▼▼▼

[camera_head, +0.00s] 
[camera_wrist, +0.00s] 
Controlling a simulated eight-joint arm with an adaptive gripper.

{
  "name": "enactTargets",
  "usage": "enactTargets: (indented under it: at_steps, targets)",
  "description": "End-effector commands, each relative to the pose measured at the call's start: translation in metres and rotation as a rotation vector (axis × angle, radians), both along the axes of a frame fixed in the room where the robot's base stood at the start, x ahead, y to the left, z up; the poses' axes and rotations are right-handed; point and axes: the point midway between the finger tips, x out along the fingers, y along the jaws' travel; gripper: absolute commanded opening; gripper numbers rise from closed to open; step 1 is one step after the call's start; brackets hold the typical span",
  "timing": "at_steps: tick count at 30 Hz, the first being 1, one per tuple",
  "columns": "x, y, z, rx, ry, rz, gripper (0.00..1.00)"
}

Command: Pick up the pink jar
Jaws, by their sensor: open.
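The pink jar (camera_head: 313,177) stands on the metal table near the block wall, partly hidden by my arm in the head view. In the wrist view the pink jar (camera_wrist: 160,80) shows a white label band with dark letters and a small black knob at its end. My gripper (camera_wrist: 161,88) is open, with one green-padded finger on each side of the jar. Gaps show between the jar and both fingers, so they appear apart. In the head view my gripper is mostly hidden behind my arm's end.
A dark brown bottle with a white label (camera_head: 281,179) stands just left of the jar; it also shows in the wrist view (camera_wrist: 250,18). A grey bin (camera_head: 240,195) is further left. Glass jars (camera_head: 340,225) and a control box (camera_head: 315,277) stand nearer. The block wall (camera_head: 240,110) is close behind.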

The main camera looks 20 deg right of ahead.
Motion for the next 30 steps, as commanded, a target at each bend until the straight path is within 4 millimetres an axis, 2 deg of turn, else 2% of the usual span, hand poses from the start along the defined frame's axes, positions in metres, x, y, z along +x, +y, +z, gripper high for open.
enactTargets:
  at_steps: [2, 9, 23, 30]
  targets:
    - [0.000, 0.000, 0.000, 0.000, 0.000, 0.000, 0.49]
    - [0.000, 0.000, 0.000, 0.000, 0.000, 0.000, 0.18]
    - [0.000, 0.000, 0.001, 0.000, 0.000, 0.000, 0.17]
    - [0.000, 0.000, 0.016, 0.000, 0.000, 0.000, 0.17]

▲▲▲

### [Given instruction]
Reproduce the listing in full. Keep it exactly as written.

### [Result of the exercise]
[camera_head, +0.00s] 
[camera_wrist, +0.00s] 
Controlling a simulated eight-joint arm with an adaptive gripper.

{
  "name": "enactTargets",
  "usage": "enactTargets: (indented under it: at_steps, targets)",
  "description": "End-effector commands, each relative to the pose measured at the call's start: translation in metres and rotation as a rotation vector (axis × angle, radians), both along the axes of a frame fixed in the room where the robot's base stood at the start, x ahead, y to the left, z up; the poses' axes and rotations are right-handed; point and axes: the point midway between the finger tips, x out along the fingers, y along the jaws' travel; gripper: absolute commanded opening; gripper numbers rise from closed to open; step 1 is one step after the call's start; brackets hold the typical span",
  "timing": "at_steps: tick count at 30 Hz, the first being 1, one per tuple",
  "columns": "x, y, z, rx, ry, rz, gripper (0.00..1.00)"
}

Command: Pick up the pink jar
Jaws, by their sensor: open.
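The pink jar (camera_head: 313,177) stands on the metal table near the block wall, partly hidden by my arm in the head view. In the wrist view the pink jar (camera_wrist: 160,80) shows a white label band with dark letters and a small black knob at its end. My gripper (camera_wrist: 161,88) is open, with one green-padded finger on each side of the jar. Gaps show between the jar and both fingers, so they appear apart. In the head view my gripper is mostly hidden behind my arm's end.
A dark brown bottle with a white label (camera_head: 281,179) stands just left of the jar; it also shows in the wrist view (camera_wrist: 250,18). A grey bin (camera_head: 240,195) is further left. Glass jars (camera_head: 340,225) and a control box (camera_head: 315,277) stand nearer. The block wall (camera_head: 240,110) is close behind.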

The main camera looks 20 deg right of ahead.
Motion for the next 30 steps, as commanded, a target at each bend until the straight path is within 4 millimetres an axis, 2 deg of turn, else 2% of the usual span, hand poses from the start along the defined frame's axes, positions in metres, x, y, z along +x, +y, +z, gripper high for open.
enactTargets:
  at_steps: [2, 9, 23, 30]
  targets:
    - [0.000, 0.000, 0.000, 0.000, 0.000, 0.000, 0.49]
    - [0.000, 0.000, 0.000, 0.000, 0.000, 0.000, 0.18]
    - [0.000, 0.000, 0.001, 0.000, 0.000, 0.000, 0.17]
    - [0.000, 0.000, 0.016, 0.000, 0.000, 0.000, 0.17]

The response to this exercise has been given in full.